‘NOBODY necessarily stays anywhere for ever.” Those were the curt, careless words of lead Tory candidate for prime minister Theresa May. With leadership ambitions running high, confirming the rights for three million EU nationals to live in the UK was just too much. So a community with the population of Wales was dismissed as a bargaining chip for “negotiations”.

This is the post-Brexit climate: an almighty political muddle with no UK leadership, and no basic plan for stability on key issues. We ain’t seen nothing yet.

In the run-up to the independence referendum media outlets focused intensely on economic questions large and small. “Uncertainty and risk”, as the No campaign termed it, were the buzzwords of the day.

This, naturally, caused great frustration to proponents of independence, who wanted to focus on the positive case for democratic, social, economic, and international change. The more the Yes campaign provided information and evidence – including a 650-page civil service-authorised prospectus – the more opponents criticised the blueprint. The Tory Chancellor George Osborne even attempted to sabotage potential negotiations by threatening to sink any currency union.

Flash forward two years and the prospective Tory leader doesn’t want to guarantee three million people the right to stay in the UK. The scale of “risk and uncertainty” with the UK exit is off the scale. Without even basic contingency planning, at least two years of negotiations will place the rights of people and industries in the hands of a Tory government without support in Scotland.

Politics has now changed. In 2014 it was supporters of independence constantly under pressure to provide economic evidence and plans for a transition. Now, as the UK Union and its leaders are flailing in the wind, it’s their turn.

Will the UK Government confirm, absolutely, the rights of 170,000 EU nationals to live and work in Scotland?
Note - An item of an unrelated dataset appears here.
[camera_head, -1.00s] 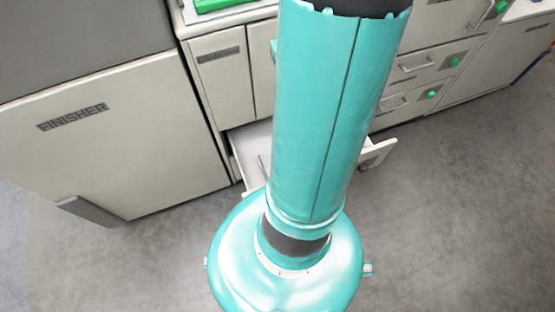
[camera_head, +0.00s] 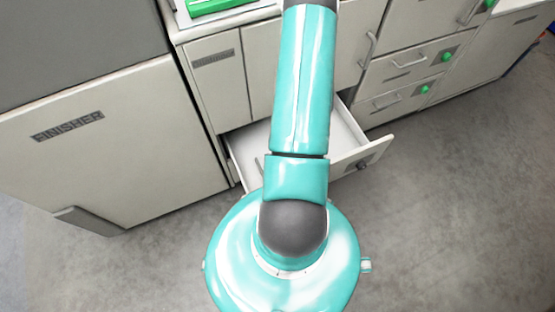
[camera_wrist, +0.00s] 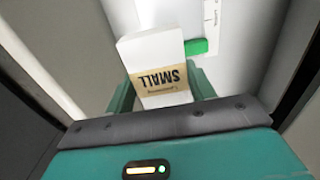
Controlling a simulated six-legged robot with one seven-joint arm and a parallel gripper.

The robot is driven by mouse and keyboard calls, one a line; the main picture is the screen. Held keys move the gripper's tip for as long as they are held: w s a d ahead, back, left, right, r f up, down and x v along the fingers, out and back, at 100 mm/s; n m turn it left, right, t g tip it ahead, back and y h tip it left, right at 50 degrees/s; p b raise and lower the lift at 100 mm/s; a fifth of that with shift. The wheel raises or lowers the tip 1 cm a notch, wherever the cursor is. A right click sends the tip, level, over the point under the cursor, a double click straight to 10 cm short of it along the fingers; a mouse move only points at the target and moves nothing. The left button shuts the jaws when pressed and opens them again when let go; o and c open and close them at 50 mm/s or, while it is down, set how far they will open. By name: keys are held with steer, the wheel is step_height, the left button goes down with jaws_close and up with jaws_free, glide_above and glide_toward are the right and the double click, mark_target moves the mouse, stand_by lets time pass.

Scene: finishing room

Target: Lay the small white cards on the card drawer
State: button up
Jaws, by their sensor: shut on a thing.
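In the wrist view my gripper (camera_wrist: 161,88) is shut on a white stack of small cards (camera_wrist: 146,50) with a tan band marked "SMALL". The stack sticks out beyond the teal fingers. In the head view the gripper and cards do not show; my arm runs up past the top edge. A low drawer (camera_head: 347,135) stands pulled out under the counter. Its white inside is partly hidden behind my arm, and the visible part looks mostly bare. I cannot read a label that says whether it is the card drawer.
A grey cabinet marked "FINISHER" (camera_head: 110,150) stands at the left. A green item (camera_head: 215,6) lies on the counter. Shut drawers with green knobs (camera_head: 446,57) are at the right. A pale surface with a green piece (camera_wrist: 196,46) shows behind the cards. Floor at the right is clear.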

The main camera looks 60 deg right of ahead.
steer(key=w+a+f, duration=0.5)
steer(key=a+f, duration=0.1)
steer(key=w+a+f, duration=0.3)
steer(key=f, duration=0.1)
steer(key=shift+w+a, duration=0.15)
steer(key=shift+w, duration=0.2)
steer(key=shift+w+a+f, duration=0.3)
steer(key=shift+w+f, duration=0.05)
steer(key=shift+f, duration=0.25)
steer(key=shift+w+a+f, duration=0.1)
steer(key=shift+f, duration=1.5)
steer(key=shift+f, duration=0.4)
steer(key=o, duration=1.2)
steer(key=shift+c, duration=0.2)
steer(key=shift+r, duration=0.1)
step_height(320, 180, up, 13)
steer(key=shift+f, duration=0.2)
How will the UK replace the €580m a year in EU funding to Scottish farmers? How will the trading rights and recognition of the Scotch whisky industry be protected? Will Scotland’s financial services sector retain its current EU market exchange rights? What about Horizon 2020 research support to Scotland’s universities?

With Tory leaders promising to end free movement, will that mean an end to our rights to travel to and work in 27 different countries? Will that now mean tighter passport controls?

These are just a few unanswered questions that impact hundreds of thousands of jobs in Scotland, and citizenship rights that people have taken for granted across generations. That’s before considering the renewed threats to Scotland’s funding package.

Tory incompetence has put EU citizens, Scottish universities, farming, and the whisky, food and finance sectors all at risk. It’s clear that these interests will be subsumed in Brexit negotiations by the Tory fixation on reducing immigration – something Scotland’s economy needs more of!

That pantomime will roll on for years, with jobs and industry in Scotland mere bargaining chips to the thespians at Westminster. Just as Scottish fisheries were sold out, just as mines and factories were closed, economic interests here will not dominate the minds of Tory negotiators.

With the real risks and uncertainties revealing themselves, minds are changing. All surviving Labour MPs who moved from Westminster to the new Scottish Parliament in 1999 are now supportive of independence, due in no small part to the new economic realities of a UK exit. That’s an important change.

However, no one can or should dismiss the economic challenges for an independent Scotland. Those were, after all, the main reasons two million people were not convinced last time around. Most pressingly, evidence that Scotland’s fiscal position will be strengthened is needed.

That means explaining how industrial, investment, borrowing, migration and innovation policies can strengthen the economy; and that dividends from cutting Trident and excessive UK military spending can be reinvested.

Having a plan to confront economic challenges – such as the transition from fossil fuels, the national deficit, or concentrations of unemployment – is exactly why independence is needed most. We shouldn’t shirk these questions: they can be answered with clarity, while the UK is leaving a vacuum.

The democratic and social case for independence was powerful before, and will be again while the Tories are in charge. Demonstrating serious thinking on the economy is now what many independence supporters should put their minds to.

But that burden doesn’t just fall on our shoulders any more. The economy is unstable. The UK has provided no clear plan, and its leaders are in disarray. Unionists now have to provide answers for Scotland’s economic future every single day for the next two years. How will they deliver? How can you guarantee anything with Tory leaders we didn’t vote for?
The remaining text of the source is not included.